As a closed site, water management is a key aspect of managing the rise and fall of levels across the seasons. The setting clay banks and ‘elbow pipe’ systems simply divert water which is drawn from a nearby limestone quarry, a simple system which regulates levels and flow across the reserve.

This aquatic draw down from their neighbour allows Kingfishers Bridge to draw in alkali water, which is nutrient free, stimulating the growth of the site’s invertebrate population. The entire site is surrounded by an impressive electric fence, which serves to keep predators away from the reserve areas.

reedbed
Looking through the reed-beds…

It is clear that this thoughtful, well managed approach to conservation across the bio-chain is a significant constituent to the success of the reserve. This ‘sanctuarial’ approach, with a well managed predator control/exclusion programme, see herons nesting on the site and a wide variety of birds, bats and plant life proliferating to interest the invited visitor.

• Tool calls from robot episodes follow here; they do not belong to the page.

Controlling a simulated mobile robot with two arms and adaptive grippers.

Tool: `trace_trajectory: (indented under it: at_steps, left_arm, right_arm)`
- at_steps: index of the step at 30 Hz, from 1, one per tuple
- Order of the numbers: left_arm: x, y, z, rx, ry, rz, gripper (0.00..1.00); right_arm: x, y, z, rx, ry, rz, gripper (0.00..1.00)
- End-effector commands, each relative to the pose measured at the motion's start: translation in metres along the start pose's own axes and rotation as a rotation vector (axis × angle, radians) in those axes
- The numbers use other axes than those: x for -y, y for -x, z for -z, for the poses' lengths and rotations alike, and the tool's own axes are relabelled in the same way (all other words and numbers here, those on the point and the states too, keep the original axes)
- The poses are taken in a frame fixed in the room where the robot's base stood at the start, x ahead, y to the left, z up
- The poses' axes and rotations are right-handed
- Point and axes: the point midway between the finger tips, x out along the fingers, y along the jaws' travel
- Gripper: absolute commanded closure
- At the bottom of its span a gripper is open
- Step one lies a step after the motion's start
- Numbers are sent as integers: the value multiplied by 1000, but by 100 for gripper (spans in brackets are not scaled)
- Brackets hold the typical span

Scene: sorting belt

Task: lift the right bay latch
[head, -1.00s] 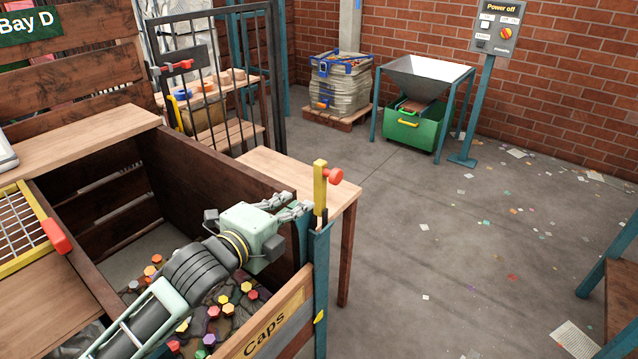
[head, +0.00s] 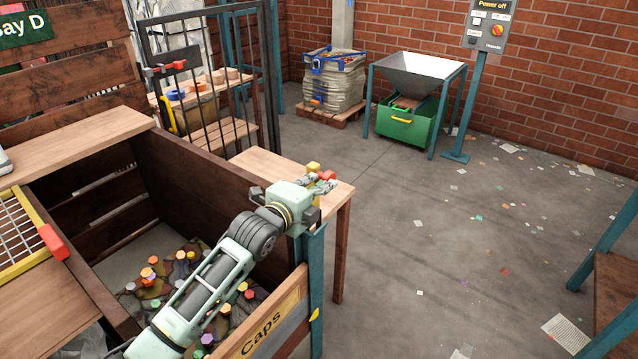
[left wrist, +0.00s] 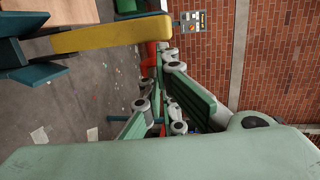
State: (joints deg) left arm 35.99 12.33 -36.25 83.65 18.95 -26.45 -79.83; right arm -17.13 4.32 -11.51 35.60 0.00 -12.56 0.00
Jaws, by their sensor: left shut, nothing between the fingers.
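The right bay latch is a yellow upright bar (head: 313,166) with a red knob (head: 327,174), at the front right corner of the caps bay. In the head view my left gripper (head: 325,187) is at the latch, just below the knob, and covers most of the bar. In the left wrist view the yellow bar (left wrist: 110,35) runs in from the left towards the fingers of my left gripper (left wrist: 155,92), which are shut and empty. Red shows behind the fingers, and contact with the latch cannot be told. My right gripper is not in view.
The wooden bay with the "Caps" sign (head: 268,325) holds loose coloured caps. A teal post (head: 316,290) stands under the latch, and a wooden side table (head: 335,196) is beside it. A green bin (head: 410,128) stands farther back. The floor to the right is mostly open.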

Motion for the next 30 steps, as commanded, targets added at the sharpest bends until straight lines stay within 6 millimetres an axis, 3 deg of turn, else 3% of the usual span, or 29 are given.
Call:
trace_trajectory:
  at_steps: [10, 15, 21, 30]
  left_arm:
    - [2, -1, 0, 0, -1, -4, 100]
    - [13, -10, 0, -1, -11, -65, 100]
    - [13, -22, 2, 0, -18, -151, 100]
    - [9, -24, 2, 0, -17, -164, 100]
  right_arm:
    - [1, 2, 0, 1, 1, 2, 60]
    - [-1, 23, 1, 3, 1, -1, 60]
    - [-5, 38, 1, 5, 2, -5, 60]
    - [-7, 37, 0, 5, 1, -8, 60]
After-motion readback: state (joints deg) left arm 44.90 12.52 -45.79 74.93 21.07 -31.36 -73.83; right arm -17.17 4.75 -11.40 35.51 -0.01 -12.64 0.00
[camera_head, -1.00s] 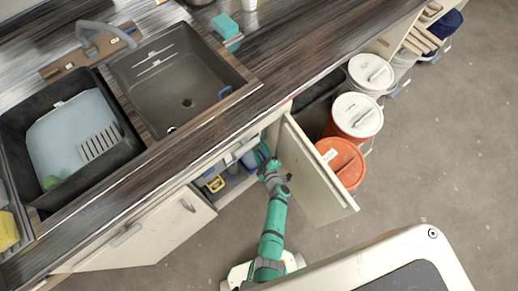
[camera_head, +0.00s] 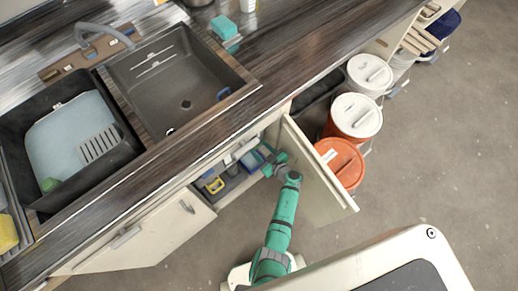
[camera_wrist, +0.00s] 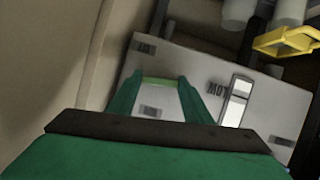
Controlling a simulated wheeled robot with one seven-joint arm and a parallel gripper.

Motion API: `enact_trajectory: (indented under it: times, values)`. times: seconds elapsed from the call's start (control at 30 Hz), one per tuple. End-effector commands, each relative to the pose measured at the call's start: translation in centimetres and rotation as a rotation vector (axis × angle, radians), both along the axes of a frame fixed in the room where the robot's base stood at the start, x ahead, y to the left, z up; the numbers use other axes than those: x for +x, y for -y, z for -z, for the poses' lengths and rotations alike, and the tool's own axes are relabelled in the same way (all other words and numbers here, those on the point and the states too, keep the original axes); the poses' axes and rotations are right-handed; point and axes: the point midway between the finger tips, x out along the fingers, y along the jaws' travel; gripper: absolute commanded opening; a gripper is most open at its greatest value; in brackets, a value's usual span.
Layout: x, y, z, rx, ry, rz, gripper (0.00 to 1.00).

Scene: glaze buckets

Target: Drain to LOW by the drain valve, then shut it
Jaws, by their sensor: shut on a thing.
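In the wrist view my gripper (camera_wrist: 159,90) is inside the cabinet under the sink. Its green fingers stand apart with a bright green piece (camera_wrist: 160,82) between the tips, which I take to be the valve's handle; its full shape is hidden. Behind is a pale grey panel (camera_wrist: 185,62) with an upside-down LOW label (camera_wrist: 218,89) beside a white gauge strip (camera_wrist: 237,104). Other labels are too blurred to read. In the head view my gripper (camera_head: 264,154) reaches in beside the open cabinet door (camera_head: 318,185). The left basin (camera_head: 125,165) holds pale blue liquid (camera_head: 68,135).
A yellow handle (camera_wrist: 287,41) is at the upper right in the wrist view; a yellow item (camera_head: 215,185) also shows in the cabinet. The open door stands close right of my arm. Lidded buckets (camera_head: 357,116) stand beyond it. Open floor lies further right.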

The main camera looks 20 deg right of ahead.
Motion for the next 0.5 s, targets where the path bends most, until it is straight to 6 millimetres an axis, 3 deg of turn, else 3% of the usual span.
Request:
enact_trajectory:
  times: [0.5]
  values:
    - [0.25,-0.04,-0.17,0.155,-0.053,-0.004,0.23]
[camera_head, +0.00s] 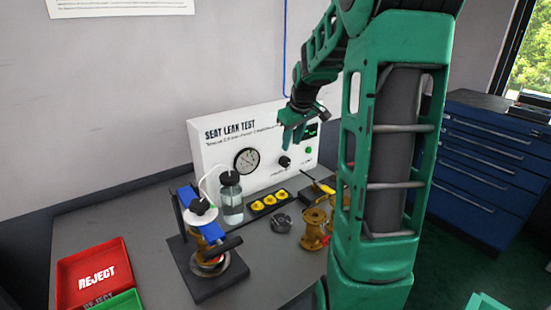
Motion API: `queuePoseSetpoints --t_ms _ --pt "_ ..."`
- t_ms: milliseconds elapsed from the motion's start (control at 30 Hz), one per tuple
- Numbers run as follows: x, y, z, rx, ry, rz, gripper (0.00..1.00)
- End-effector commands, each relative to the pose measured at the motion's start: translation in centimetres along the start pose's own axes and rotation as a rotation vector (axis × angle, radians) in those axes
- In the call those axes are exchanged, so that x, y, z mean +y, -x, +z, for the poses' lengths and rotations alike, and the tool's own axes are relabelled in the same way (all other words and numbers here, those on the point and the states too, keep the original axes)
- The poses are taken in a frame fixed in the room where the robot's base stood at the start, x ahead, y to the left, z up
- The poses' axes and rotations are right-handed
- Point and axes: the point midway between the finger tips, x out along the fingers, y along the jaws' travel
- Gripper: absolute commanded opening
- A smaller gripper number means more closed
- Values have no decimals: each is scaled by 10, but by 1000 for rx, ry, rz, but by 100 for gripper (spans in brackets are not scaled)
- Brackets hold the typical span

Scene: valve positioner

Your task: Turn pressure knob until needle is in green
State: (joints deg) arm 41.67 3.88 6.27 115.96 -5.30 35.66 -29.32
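The white SEAT LEAK TEST panel (215,155) stands at the back of the grey bench. A round dark gauge (246,160) is on its face. Its needle and any green band are too small to read. A black knob (284,161) sits on the panel to the right of the gauge. My green gripper (292,146) points down in front of the panel, just above the knob in the picture. Contact with the knob cannot be made out. The fingers are small and seen at an angle, so their opening is unclear.
A clear bottle (231,200) and a clamp stand (207,275) with a brass valve are in front of the panel. My arm hides the bench's right side.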

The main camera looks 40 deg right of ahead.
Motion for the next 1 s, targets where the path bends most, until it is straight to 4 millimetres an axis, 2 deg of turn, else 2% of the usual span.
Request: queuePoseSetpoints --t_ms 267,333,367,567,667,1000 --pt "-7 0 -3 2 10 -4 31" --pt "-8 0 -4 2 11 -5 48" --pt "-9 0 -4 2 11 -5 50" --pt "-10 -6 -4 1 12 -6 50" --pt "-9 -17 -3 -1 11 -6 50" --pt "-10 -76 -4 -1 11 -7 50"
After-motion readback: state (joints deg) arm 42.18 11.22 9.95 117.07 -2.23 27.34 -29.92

One wonderful example of how this management expertise can transform the landscape is the Water Germanda (Teucrium scordium L.) The Kingfishers Bridge site held the last twelve plants of the species in the East of England. Water management techniques on the site now see, it is currently estimated, over two million specimens growing in the wider landscape.

We understand the site is keen to develop their support of educational visits from schools. it was profoundly satisfying to hear that the conservation team at Kingfishers Bridge actively engage children and young people in site measurement and surveys. A process which enables children to actively contribute real data to the site management process.

To explore educational visit opportunities further you can find the Kingfishers Bridge Contact Us page here – http://www.kingfishersbridge.org/contact-us.html

The adult volunteer and supporter is not left out either. Supporters of the project can gain exclusive access to project services, as well as make their own contribution to site surveys and measurements.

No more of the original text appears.